>> begin Collected data
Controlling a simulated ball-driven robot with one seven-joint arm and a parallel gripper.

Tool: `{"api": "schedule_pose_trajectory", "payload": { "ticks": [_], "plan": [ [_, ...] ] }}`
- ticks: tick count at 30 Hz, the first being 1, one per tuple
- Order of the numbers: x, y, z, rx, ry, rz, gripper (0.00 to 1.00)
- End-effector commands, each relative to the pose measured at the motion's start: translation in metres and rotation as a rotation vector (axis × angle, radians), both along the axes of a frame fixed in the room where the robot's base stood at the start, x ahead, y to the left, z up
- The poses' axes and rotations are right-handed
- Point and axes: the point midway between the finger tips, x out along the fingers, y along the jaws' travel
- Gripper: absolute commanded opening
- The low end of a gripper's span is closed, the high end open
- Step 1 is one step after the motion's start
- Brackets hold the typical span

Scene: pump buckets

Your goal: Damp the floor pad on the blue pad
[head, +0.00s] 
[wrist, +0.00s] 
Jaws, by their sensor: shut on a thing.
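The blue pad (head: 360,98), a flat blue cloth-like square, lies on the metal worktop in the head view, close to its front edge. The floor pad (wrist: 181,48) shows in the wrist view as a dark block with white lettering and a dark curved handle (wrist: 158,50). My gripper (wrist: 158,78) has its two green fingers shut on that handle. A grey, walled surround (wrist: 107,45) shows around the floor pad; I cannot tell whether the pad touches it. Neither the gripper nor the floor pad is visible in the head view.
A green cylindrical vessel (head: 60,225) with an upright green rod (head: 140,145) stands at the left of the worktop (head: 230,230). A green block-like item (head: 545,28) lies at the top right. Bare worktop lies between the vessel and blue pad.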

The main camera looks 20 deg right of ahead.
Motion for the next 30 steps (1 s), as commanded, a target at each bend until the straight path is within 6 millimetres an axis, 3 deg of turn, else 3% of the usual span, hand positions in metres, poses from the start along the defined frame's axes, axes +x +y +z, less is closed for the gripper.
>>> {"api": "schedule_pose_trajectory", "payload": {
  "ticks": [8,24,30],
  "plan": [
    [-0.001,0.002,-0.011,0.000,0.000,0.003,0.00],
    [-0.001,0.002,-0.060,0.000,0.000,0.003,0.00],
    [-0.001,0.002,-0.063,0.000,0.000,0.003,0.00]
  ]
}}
>> end Collected data
Aim of the exercise = Copy each line in the data that holds the word "robot".

Full response =
Controlling a simulated ball-driven robot with one seven-joint arm and a parallel gripper.
- End-effector commands, each relative to the pose measured at the motion's start: translation in metres and rotation as a rotation vector (axis × angle, radians), both along the axes of a frame fixed in the room where the robot's base stood at the start, x ahead, y to the left, z up

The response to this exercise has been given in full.